Tax holidays, although a good incentive for investments especially in the extractive industry, has the potential to lead to poor tax revenue collection from the sector in the long run.
This was revealed in a research which was conducted by Ms. Ann- Tania Sipori at the recent 2nd Geoscience, Exploration & Extraction 2024 (GEE 2024) Conference in Port Moresby city.
Before presenting the findings of her research to the audience in a packed APEC Haus, Ms. Sipori, who is the Mineral Resources Development Company (MRDC) Technical Manager, made it clear that the research she conducted was independent and does not reflect the views and opinions of the MRDC.
She said a tax holiday is something to be reconned with because of its pros and cons in tax revenue for the country, which may lead to people having to pay higher taxes. She said it is a topic that not everyone wants to talk about, hence the reason for her independent research.
She deduced from the research that a tax holiday is not the only form of incentive that a government can give to major developers in the resource sector as there are other forms of incentives that can be used such as Capital Gains Tax, which is a levy placed on profits from the sale of an asset.

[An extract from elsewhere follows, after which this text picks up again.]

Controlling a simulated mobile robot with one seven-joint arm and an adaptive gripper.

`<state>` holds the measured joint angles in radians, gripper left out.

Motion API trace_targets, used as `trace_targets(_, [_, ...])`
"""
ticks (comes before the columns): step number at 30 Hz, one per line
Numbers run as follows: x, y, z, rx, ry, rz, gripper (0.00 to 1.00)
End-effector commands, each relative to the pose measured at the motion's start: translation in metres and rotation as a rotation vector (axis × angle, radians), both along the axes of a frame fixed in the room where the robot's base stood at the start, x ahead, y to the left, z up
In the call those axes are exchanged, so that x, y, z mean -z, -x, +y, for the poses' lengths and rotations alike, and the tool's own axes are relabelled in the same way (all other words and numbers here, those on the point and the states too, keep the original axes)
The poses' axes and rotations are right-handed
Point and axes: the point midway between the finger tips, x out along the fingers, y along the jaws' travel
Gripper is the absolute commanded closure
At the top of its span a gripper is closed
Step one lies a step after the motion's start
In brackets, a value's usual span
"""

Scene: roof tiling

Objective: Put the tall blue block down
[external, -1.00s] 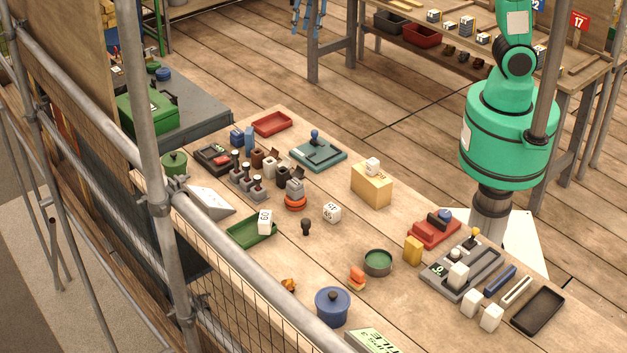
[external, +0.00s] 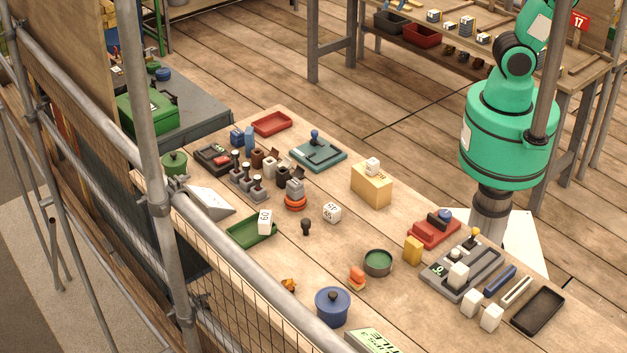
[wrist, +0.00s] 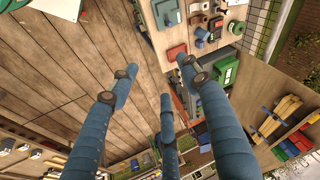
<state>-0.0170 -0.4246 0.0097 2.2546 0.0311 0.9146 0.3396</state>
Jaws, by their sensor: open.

Ms. Sipori said Papua New Guinea (PNG) needs to look at countries like Indonesia and even Australia on how these countries manage their incentives and tax holidays. She said there are different varieties of tax holidays and there are different applications for tax holidays for different settings, and it also depends on the kind of project agreement signed with an operator.
“These agreements are key to how tax holidays are interpreted,” she further explained.
However, she concurred that there are some advantages to tax holidays acting as incentives.
“Part of it is attracting new foreign investors, but from the MRA (Mineral Resources Authority), exploration has decreased, so did the tax incentive work?” she questioned when referring to what the MRA said at the GEE 2024 Conference on the decline of mining explorations in the country over the past few years.
“Is tax holiday the only trump card to securing direct investment, no. It may be ineffective to promote business because we have just seen the decrease in exploration activities.”
She concluded by saying that there are options to collecting tax revenue, especially from the extractive resource sector and that should be explored further by the State instead of just looking at giving tax holidays to major developers in the future.